Review: Fire

The second novel in Kristin Cashore’s Graceling Realms series – in publishing order – Fire is actually a prequel/companion of sorts to Graceling. It takes place the other side of the mountains, in a country called the Dells where there are no Graced people, but there are monsters: unnaturally coloured creatures who inspire fascination in all who see them. Our eponymous heroine, Fire, is the last human monster: her flaming red hair puts her in constant danger from predatory men, as well as other monsters. She can also control minds. She’s the daughter of another monster, a decidedly unpleasant man who until his death had great power over the weak king – and thus great power over the Dells. Fire is in part about how its heroine grows out of that shadow and comes to terms with her own power.

It is, in truth, very similar to Graceling, and I have very similar things to say about it. In aesthetic and mood it’s Generic Fantasy: the Dells are a cod-medieval-Europe analogue so conventional that the world doesn’t really need building. But its conventionality is a feature, not a bug: it’s integral to Cashore’s feminist project in Fire, which is about writing female experiences into a setting where they’re often ignored.
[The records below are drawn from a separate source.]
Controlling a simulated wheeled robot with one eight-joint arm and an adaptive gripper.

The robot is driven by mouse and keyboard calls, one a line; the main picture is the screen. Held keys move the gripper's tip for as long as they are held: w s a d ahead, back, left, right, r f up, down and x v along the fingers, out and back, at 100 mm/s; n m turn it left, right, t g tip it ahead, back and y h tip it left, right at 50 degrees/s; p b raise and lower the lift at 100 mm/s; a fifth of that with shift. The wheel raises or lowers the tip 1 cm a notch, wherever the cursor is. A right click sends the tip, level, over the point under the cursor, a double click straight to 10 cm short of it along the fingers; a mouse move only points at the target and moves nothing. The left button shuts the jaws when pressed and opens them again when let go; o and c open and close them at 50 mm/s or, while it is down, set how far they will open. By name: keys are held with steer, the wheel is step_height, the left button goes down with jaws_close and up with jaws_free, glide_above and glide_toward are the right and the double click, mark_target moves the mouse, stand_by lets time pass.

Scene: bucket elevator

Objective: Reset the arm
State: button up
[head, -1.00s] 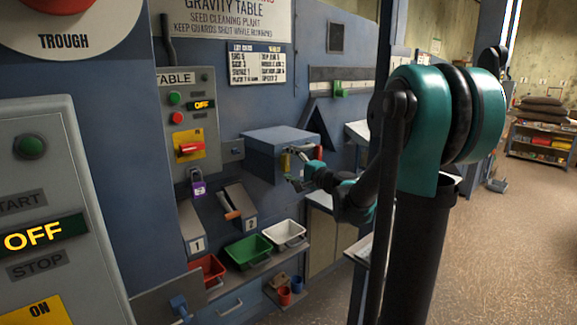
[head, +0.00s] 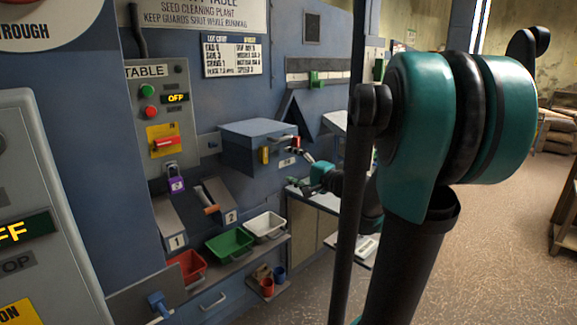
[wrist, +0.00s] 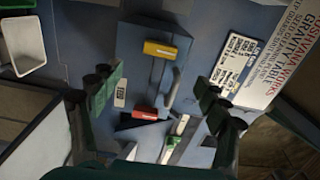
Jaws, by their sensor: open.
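My gripper (head: 308,172) is open and empty, in front of and to the right of the blue-grey wall box (head: 240,156). In the wrist view my gripper (wrist: 160,98) has its two green fingers wide apart. The box face (wrist: 143,70) shows between and beyond them, with a yellow tag (wrist: 160,50), a red tag (wrist: 145,113) and a grey handle (wrist: 173,88). Nothing is between the fingers, and they look apart from the box. My forearm is partly hidden behind my own upper links in the head view.
Below the box are green (head: 230,243), white (head: 266,227) and red (head: 187,267) trays on a shelf. A control panel (head: 163,118) reads OFF, with a purple padlock (head: 176,184) beneath it. A counter (head: 318,198) stands right of the box. Open floor (head: 503,240) lies to the right.

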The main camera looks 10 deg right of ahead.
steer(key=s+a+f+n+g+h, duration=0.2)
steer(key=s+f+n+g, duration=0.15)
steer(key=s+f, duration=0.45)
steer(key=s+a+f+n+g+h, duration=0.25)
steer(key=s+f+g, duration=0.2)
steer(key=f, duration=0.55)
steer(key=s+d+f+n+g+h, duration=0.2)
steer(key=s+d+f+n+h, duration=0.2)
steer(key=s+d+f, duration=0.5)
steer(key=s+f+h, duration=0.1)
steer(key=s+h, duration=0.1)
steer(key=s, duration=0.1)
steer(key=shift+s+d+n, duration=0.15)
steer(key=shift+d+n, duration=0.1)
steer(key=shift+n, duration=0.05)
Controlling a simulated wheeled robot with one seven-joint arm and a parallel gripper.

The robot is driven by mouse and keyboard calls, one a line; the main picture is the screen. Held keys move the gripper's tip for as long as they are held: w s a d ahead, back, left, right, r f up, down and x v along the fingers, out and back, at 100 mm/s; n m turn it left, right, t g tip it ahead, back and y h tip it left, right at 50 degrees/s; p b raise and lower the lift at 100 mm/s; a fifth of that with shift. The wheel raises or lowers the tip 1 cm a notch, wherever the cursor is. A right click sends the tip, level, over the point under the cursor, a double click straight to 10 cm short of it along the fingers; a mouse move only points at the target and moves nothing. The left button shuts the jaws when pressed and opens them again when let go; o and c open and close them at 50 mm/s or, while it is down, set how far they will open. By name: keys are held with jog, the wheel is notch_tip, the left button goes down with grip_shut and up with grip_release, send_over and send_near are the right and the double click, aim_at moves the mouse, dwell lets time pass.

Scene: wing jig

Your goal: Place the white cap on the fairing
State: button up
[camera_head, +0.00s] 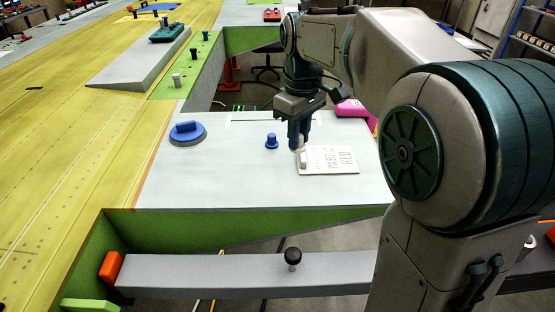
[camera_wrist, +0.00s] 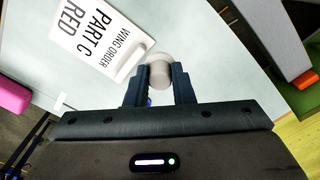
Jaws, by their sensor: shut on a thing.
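My gripper (camera_head: 299,149) points down over a pale grey panel (camera_head: 225,175), near a white sign. It is shut on the white cap (camera_wrist: 159,66), whose round top shows between the fingertips in the wrist view. In the head view the cap (camera_head: 301,160) shows just below the fingers, at the left edge of the sign. I cannot tell whether it touches the panel. None of the parts is labelled as the fairing, so I cannot tell for certain which it is.
The sign (camera_head: 332,160) reads PART C RED. A beam (camera_head: 220,272) with a black knob (camera_head: 292,258) lies in front. The panel's front middle is clear.

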Cashore’s only fantastical innovation, the monsters, focus anxieties about mind control and also female agency. Like Graceling, Fire can be read as a primer for young adults on abusive relationships, as Fire deals with the legacy of her controlling father, who used his power to manipulate and harm those around him, and attempts to come to terms with her own power and how she can use it ethically. Cashore also makes the point that Fire is treated very differently to her father: whereas his monstrous powers of attraction won him admiration and subservience, her own otherworldly beauty attracts lust, jealousy and the threat of sexual violence from the men around her. Here Cashore is putting the cliché of the supernaturally attractive woman to work to examine contemporary rape culture and the gendered double standard. Her work here carries reflections of the grimdark convention whereby every fantasy woman is ever at risk of rape; except that rape in Fire isn’t a constant and thus normalised background reality as it is in, say, A Song of Ice and Fire, it’s a major violation of personal sovereignty, a devastating and exceptional crime. This is rape culture as seen by the women who live at its mercy, not the men who use it for set-dressing.

What else? There’s a bunch of angry reviewers on Goodreads condemning Fire for having too much (extra-marital) sex in it for a YA book. Think of the children! How will they cope!!!! Any author who manages to attract the opprobrium of reviewers like this gets a win in my book: the reality is that most teens have sex, or at least think about having sex, and yet there are so few YA fantasy novels that deal with sex in a meaningful way. In any case Fire’s more interested in relationships than in sex per se: there are no on-page sex scenes, and much of the casual sex is actually frowned upon. Fire’s friend-with-benefits Archer (yes, really) has an unpleasant habit of seducing women, breaking their hearts and leaving them pregnant; Cashore sees this as another example of male entitlement. Fire’s own sexual relationship with Archer is pretty refreshing for a fantasy novel: they are friends as well as lovers, and Fire genuinely doesn’t care about exclusivity. And unlike a great number of YA heroines, she’s not interested in putting up with jealousy: when Archer’s behaviour becomes controlling, she dumps him, and later on finds a healthier relationship with someone who doesn’t try to tell her who she can talk to.

Fire also has reproductive decisions to deal with, as well as inconvenient menstruation (the smell of Fire’s blood attracts monsters, some of them deadly), both of which are again rare territory for YA fantasy. I suppose a valid criticism of Fire might be that it confines its heroine to traditionally female concerns like relationships and periods and pregnancy; she’s not a fighter like Graceling‘s Katsa, although she does have her moments. But if she’s confined to such concerns, it’s because those are the concerns we assign to medieval/cod-medieval women in Western culture. It’s the way that Fire deals with them that’s important: by asserting her agency and working ethically. Fire is a corrective to the morass of grimdark fantasy epics that depict worlds designed around men; it’s a story in which women’s concerns take centre stage.